Se a Constituição veda a percepção de duas aposentadorias estatutárias, mesmo para os que retornaram ao serviço ativo, antes da EC 20/98, por conseguinte, também veda que o servidor possa adquirir duas pensões estatutárias. No caso concreto, como o servidor reingressou antes da referida emenda, teria sim direito a acumular proventos com a remuneração, mas não teria direito as duas aposentadorias, e, em consequência, não poderia dispor de duas pensões. Concluiu, portanto, pela impossibilidade da acumulação de duas pensões estatutárias.

Por unanimidade, os demais Ministros seguiram o voto do Relator, e negaram provimento ao Recurso Extraordinário, em decisão com a seguinte ementa:

CONSTITUCIONAL. SERVIDOR PÚBLICO APOSENTADO. REINGRESSO NO SERVIÇO PÚBLICO ANTES DA EDIÇÃO DA EC 20/98 E FALECIMENTO POSTERIOR À EMENDA.  DUPLA ACUMULAÇÃO DE PENSÕES POR MORTE. IMPOSSIBILIDADE. PRECEDENTES. RECURSO IMPROVIDO.
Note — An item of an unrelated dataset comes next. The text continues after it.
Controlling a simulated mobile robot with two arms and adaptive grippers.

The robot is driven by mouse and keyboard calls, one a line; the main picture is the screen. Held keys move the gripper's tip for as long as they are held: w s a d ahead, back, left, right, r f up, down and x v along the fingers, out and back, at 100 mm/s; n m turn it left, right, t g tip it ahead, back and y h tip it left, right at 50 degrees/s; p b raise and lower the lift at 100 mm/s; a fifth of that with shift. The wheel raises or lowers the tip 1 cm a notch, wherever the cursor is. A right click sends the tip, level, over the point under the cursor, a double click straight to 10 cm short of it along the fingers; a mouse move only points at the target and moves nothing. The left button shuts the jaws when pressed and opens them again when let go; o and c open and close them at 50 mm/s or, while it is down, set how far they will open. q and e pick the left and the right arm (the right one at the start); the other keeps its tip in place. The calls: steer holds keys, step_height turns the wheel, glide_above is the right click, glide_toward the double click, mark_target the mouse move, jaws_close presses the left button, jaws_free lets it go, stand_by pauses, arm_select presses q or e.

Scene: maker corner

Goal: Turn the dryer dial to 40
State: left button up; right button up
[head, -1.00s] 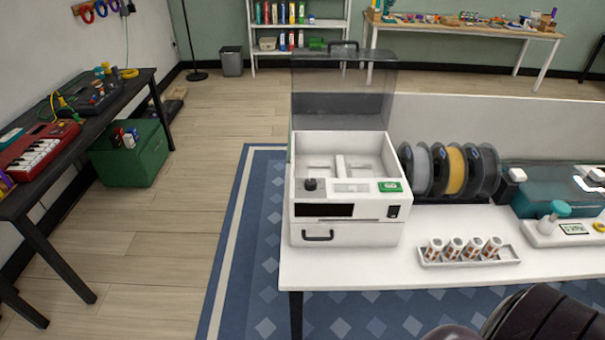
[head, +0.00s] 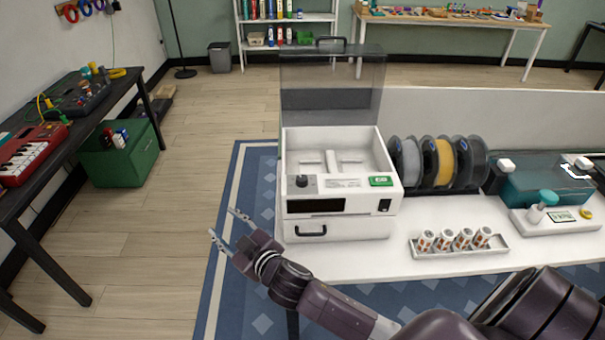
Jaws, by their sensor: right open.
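The dryer (head: 337,229) is a white box at the left end of the white table, with its clear lid (head: 332,85) raised and its inside empty of spools. Its dark dial (head: 302,181) sits at the left of the top front edge, above a black display (head: 315,206). The dial's setting is too small to read. My right gripper (head: 226,224) is open and empty, in front and left of the dryer, apart from it, with its fingers pointing left. My left gripper is out of view.
Several filament spools (head: 445,160) stand right of the dryer. A tray (head: 460,251) of small rolls lies on the table (head: 384,261) front. A teal-topped machine (head: 548,187) is further right. The floor left of the table is open up to a black bench (head: 60,165).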

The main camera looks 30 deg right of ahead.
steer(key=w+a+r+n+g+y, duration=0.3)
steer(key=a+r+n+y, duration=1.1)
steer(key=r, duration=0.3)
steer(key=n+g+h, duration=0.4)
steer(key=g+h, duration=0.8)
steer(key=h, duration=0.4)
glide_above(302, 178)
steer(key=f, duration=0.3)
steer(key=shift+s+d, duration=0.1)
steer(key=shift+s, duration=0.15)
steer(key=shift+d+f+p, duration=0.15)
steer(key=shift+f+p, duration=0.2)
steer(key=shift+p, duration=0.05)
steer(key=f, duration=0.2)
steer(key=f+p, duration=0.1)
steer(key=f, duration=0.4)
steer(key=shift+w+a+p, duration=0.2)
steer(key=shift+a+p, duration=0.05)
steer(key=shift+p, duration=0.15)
  1. A Carta de 1988 veda a percepção simultânea de proventos de aposentadoria com remuneração de cargos, empregos e funções públicas, ressalvadas hipóteses - inocorrentes na espécie – de cargos acumuláveis na forma da Constituição, cargos eletivos e cargos em comissão.
  2. Mesmo antes da EC 20/98, a acumulação de proventos e vencimentos somente era admitida quando se tratasse de cargos, empregos e funções acumuláveis na atividade, na forma permitida pela CF.
  • Com o advento da EC 20/98, que preservou a situação daqueles servidores que retornaram ao serviço público antes da sua promulgação, proibiu-se, em seu art. 11, a percepção de mais uma aposentadoria pelo regime de previdência a que se refere o art. 40 da Constituição.
  1. Se era proibida a percepção de dupla aposentadoria estatutária, não é possível cogitar-se de direito à segunda pensão, uma vez que o art. 40, § 7º, da Constituição subordinava tal benefício ao valor dos proventos a que tal servidor faria jus.
  2. Recurso extraordinário conhecido e improvido.

Em face da decisão com Repercussão Geral, o Supremo Tribunal Federal assentou que a nossa ordem constitucional não permite a acumulação de pensões pagas pelo regime próprio de previdência dos servidores públicos, exceto nos casos de cargos acumuláveis previstos na CF/88.